The whole move to mass warfare happned a hundred years earlier, with Napoleonic wars.
henrydampier says
The difference between WW2, WW1, and Napoleonic wars was the targeting of civilians outside of a counterinsurgency in the third world.
Toddy Cat says
Good column, but with all due respect, WHAT is right. U.S. Strategic bombing in Europe in WWII tried to be as “pinpoint” as possible. Even the massed fire raids on Tokyo were aimed at Japanese industry dispersed in civilian areas – LeMay even dropped leaflets on targeted Japanese cities, warning civilians to evacuate.
Moldbug got this wrong in his old UR posts, because it was the only way he could equate the hated New Deal regime with the Nazis and Commies, as if Unconditional Surrender, Operation Keelhaul, and the Morganthau Plan weren’t enough.
Now the British, on the other hand…
henrydampier says
It’s Moldbug citing Human Smoke and me citing both. With the nukes, “Racing the Enemy” has a lot of documentary citation of Truman talking about eagerness to see how the bombs would perform on a civilian population and how minimal the military presence was at the targets.
That being said, this post obviously needed more meat to hit the target (pun intended).
Ezra Pound's Ghost says
Henry, I’ve been noticing your recent preoccupation with bureaucracy. I am wondering if you have ever read Max Weber’s Political Writings (Cambridge)? In several of those essays he goes deeply into bureaucratic psychology and the difference between the bureaucrat and the politician in the contexts of both Junker-dominated statecraft and also Wiemar parliamentarism. His basic message, stated with a lot of repetition, is that contrary to the modern trend of managerializing political administration, the bureaucrat is incapable of filling the specifically political role of the politician proper. I’m guessing you have read these essays, but if not I would suggest them.
henrydampier says
Main Weber I’ve read would just be the Protestant Ethic.
Ezra Pound's Ghost says
Amazon has the Political Writings used from $4.74. Also his main work of general sociology, translated in two volumes as “Economy and Society,” is also absolutely essential reading in my opinion. The Protestant Ethic is really a very minor piece of Weberian thought. He doesn’t fit neatly on any ideological spectrum either, so he can be appreciated by just about anyone. He was decided Liberal but also an unshakable realist.
ivvenalis says
I don’t think it’s the prosecuting of wars as a string of assassinations that characterizes drone (really, remote-controlled) warfare. Nor do I think that this is a new way of doing things–these sorts of tactics have a long history of use against non-state actors for one, and for another much of the really serious operational evolution in individually-targeted killings has occurred outside of the drone force–JSOC has probably killed more people than drone strikes, and they can do it faster too.

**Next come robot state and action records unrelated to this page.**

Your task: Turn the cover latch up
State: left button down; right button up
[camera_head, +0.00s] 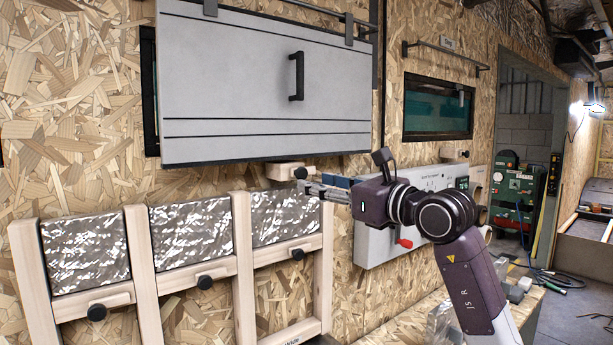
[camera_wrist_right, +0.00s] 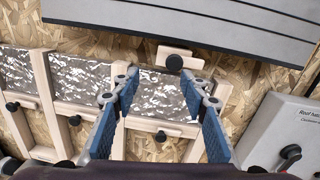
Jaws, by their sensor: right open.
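The cover latch (camera_head: 285,171) is a pale wooden block just under the lower edge of the grey cover (camera_head: 265,80). It lies roughly level. In the right wrist view the latch (camera_wrist_right: 193,62) shows its round black knob (camera_wrist_right: 174,62), ahead of my fingertips. My right gripper (camera_head: 308,183) reaches in from the right, close to the latch in the head view. In the wrist view its two blue fingers (camera_wrist_right: 167,92) stand apart with nothing between them. The gripper looks apart from the latch, though the exact gap is hard to tell. My left gripper is not in view.
Wooden frames hold silvery panels (camera_head: 190,240) below, each with a wooden latch and black knob (camera_head: 205,282). A grey control box (camera_head: 375,248) with a red handle is mounted right of them. The cover has a black handle (camera_head: 297,76). A dark window (camera_head: 438,107) is further right.

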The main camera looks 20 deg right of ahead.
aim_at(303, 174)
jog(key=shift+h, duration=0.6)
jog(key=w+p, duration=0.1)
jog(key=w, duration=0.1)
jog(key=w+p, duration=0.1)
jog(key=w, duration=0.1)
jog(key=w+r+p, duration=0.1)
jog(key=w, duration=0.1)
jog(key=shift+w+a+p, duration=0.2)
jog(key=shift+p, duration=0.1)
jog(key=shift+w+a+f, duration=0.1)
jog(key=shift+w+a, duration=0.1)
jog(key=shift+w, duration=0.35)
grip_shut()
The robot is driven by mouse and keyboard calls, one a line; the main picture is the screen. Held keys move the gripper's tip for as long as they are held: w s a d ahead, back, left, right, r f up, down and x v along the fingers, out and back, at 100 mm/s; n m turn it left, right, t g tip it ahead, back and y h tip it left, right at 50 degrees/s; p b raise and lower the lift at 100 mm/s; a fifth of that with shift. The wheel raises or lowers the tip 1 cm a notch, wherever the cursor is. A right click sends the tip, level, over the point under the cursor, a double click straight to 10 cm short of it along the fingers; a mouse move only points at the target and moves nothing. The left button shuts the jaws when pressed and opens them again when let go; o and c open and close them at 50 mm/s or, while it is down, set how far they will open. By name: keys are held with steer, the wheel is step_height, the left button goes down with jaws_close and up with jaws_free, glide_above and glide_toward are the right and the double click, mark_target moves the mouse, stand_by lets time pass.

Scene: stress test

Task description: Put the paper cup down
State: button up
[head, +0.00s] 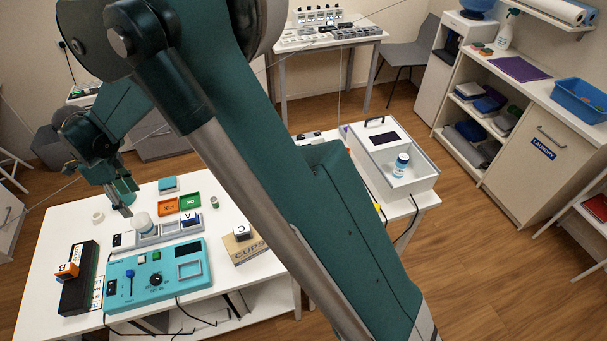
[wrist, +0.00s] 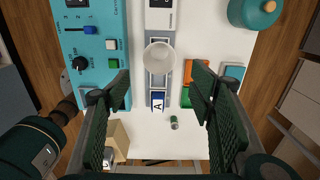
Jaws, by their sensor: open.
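The white paper cup (wrist: 160,57) stands upright, mouth up, at a section of the grey tray (wrist: 158,82) in the wrist view. In the head view the cup (head: 141,222) shows at the tray's left part, close to my gripper (head: 123,205). In the wrist view my gripper (wrist: 160,84) is open, its dark ridged fingers spread wide to either side below the cup. I see no finger touching the cup. The cup's base is hidden from above, so I cannot tell exactly how it rests.
A teal control panel (head: 155,291) lies along the tray. An A block (wrist: 158,101) sits in the tray.

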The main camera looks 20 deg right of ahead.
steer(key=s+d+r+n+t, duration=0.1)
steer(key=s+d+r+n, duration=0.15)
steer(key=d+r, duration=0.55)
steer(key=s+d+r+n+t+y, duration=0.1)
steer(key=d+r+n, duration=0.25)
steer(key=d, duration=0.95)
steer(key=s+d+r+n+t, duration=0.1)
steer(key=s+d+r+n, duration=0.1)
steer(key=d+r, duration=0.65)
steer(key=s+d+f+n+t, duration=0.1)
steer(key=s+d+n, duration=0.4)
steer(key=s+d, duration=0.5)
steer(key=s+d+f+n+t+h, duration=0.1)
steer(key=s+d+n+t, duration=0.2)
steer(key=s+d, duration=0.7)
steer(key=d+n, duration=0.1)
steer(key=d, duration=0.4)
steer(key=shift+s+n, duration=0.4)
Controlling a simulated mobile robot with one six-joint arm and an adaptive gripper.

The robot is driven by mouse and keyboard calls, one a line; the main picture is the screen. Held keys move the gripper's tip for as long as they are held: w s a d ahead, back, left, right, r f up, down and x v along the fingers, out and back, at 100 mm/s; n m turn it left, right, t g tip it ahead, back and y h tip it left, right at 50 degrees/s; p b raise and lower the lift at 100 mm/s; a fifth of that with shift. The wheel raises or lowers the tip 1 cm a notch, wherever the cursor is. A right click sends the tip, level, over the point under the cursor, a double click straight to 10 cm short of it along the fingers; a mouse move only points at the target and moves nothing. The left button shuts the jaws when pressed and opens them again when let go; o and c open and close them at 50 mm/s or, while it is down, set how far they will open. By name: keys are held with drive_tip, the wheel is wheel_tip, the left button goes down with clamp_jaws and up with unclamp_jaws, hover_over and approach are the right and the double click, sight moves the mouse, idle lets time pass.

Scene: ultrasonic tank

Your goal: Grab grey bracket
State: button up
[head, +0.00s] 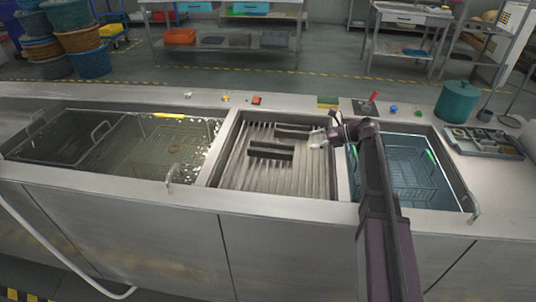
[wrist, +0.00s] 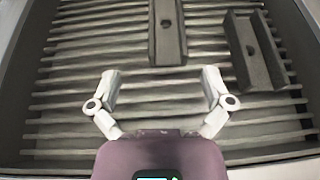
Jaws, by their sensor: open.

USG might be *deluded* about the nature of their enemy, but that’s another problem. Israel tried this, decided it didn’t work/wasn’t enough, and built a wall instead.
The B-17 analogy doesn’t really work. B-17 raids were usually trying to hit specific targets, they just had terrible accuracy. Modern PGMs are a lot like smartphones–they conceal a lot of high technology under a slick user interface that can fool the ignorant into thinking they are “simple” devices. There’s no reason they couldn’t be used to more effectively attack nonmilitary targets if that were desired–they’d certainly be better at it than anything from WW2. To the extent that WW2 aerial bombing was used as a terror weapon (and it often was), it still would have been more effective with more accurate munitions, and there’s no reason to think that the mere availability of PGMs would have caused the Allied supreme commanders to change their minds about terror bombing.
Back to drones, their real seduction isn’t their “precision” but their amenability to bureaucratic centralization. High-level commanders can personally observe and control drone operations at the lowest physical level, without apparently having to trust anyone but themselves. Instead of leaving the decision to pull to trigger to some dumb animal, a Decision Maker can literally jack himself into the eyeballs of the “soldier” and make the decision himself. The alternative, of course, is to tell some ruffian who probably has retrograde views on trans rights to go take care of the target. He comes back, and tells you the guy’s dead, maybe has a photo or–ugh–a head. So uncivilized! No to mention the lack of accountability! He doesn’t even have three different live video feeds that can be scrutinized by lawyers later.
Obviously, this is just about the opposite of truly autonomous warfare– in fact it’s *less* autonomous than the legacy methods. This also generates terabyte after terabyte of data–easily enough to overwhelm the tightly-held accountability structure. Stanley McChrystal claimed he dealt with this by holding video teleconferences with four-digit numbers of participants. He also probably more or less never slept. All that effort, to sort-of manage the antics of a bunch of guys with antique small arms and bongo trucks. A house of cards.
Anyway, drones aren’t weapons for individualists. They’re weapons for bureaucrats.